TASK DETAILS>
The line containing "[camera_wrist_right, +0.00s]" marks the end: quote every line from the start of the records below through it, word for word.

Robot episode data:
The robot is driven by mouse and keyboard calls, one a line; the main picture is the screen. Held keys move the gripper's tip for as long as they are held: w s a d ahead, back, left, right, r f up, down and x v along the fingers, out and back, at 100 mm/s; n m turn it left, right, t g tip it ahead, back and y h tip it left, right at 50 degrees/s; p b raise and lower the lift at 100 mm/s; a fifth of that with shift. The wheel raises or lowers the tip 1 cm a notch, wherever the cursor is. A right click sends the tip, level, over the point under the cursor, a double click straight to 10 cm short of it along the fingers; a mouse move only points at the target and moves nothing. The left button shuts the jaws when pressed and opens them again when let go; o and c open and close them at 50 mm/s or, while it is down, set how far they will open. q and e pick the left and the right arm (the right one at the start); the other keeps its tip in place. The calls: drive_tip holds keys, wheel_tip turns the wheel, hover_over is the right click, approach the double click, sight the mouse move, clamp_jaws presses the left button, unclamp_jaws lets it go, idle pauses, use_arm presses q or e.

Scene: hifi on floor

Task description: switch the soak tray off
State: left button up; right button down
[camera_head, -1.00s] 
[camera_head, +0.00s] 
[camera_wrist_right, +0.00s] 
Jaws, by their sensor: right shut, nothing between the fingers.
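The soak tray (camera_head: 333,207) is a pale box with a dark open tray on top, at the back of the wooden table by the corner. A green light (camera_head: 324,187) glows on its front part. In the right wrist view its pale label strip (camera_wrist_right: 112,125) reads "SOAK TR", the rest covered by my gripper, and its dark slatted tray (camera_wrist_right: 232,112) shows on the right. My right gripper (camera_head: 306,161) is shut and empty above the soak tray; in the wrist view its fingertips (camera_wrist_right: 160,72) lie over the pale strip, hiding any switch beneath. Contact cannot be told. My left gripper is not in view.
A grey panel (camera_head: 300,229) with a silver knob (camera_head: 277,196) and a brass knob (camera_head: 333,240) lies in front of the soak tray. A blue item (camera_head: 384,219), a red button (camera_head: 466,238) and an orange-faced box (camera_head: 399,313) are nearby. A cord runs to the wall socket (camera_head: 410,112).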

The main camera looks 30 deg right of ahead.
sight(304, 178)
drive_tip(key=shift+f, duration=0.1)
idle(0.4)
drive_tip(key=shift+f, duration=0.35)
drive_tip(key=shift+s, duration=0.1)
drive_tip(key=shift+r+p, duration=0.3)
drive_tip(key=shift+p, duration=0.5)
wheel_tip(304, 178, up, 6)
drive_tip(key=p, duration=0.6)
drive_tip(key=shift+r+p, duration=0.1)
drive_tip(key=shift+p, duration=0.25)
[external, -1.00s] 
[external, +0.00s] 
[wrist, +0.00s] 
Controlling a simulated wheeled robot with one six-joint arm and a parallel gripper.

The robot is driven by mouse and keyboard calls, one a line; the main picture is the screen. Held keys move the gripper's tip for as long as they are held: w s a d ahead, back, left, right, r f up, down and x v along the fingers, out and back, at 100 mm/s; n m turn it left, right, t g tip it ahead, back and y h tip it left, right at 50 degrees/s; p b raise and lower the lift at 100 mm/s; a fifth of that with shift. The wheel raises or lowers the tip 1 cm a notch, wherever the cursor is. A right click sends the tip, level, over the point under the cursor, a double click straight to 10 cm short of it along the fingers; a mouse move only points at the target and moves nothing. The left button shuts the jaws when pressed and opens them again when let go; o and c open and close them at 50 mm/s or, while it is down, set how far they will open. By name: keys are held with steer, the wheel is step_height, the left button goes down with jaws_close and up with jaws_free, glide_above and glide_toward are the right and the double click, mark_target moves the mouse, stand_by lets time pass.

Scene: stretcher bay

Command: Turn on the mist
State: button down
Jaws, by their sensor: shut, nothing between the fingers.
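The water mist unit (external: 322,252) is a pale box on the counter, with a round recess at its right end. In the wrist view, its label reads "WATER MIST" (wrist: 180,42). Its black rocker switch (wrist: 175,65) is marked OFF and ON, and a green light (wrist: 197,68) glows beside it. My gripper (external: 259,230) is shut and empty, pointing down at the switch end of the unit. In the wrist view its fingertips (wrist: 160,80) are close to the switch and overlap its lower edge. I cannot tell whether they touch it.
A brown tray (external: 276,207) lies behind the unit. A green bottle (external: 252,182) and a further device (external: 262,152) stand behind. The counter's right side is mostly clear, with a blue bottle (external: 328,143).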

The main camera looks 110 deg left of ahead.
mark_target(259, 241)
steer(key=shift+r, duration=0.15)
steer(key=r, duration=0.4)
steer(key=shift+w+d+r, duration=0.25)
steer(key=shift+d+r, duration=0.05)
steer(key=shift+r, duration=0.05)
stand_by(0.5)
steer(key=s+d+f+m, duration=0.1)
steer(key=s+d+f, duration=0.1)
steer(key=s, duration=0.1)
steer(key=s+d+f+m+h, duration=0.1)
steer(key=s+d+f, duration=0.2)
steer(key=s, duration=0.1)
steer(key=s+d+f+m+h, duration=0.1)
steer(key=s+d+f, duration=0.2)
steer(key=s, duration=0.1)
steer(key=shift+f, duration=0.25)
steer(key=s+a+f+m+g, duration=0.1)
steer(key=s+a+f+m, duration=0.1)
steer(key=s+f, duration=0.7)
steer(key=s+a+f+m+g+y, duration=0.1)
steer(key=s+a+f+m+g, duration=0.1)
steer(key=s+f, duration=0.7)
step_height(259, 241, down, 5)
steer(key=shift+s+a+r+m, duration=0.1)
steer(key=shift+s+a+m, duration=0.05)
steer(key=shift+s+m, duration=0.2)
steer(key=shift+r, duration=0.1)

EXERCISE RESULT>
The robot is driven by mouse and keyboard calls, one a line; the main picture is the screen. Held keys move the gripper's tip for as long as they are held: w s a d ahead, back, left, right, r f up, down and x v along the fingers, out and back, at 100 mm/s; n m turn it left, right, t g tip it ahead, back and y h tip it left, right at 50 degrees/s; p b raise and lower the lift at 100 mm/s; a fifth of that with shift. The wheel raises or lowers the tip 1 cm a notch, wherever the cursor is. A right click sends the tip, level, over the point under the cursor, a double click straight to 10 cm short of it along the fingers; a mouse move only points at the target and moves nothing. The left button shuts the jaws when pressed and opens them again when let go; o and c open and close them at 50 mm/s or, while it is down, set how far they will open. q and e pick the left and the right arm (the right one at the start); the other keeps its tip in place. The calls: drive_tip holds keys, wheel_tip turns the wheel, hover_over is the right click, approach the double click, sight the mouse move, clamp_jaws presses the left button, unclamp_jaws lets it go, idle pauses, use_arm presses q or e.

Scene: hifi on floor

Task description: switch the soak tray off
State: left button up; right button down
[camera_head, -1.00s] 
[camera_head, +0.00s] 
[camera_wrist_right, +0.00s] 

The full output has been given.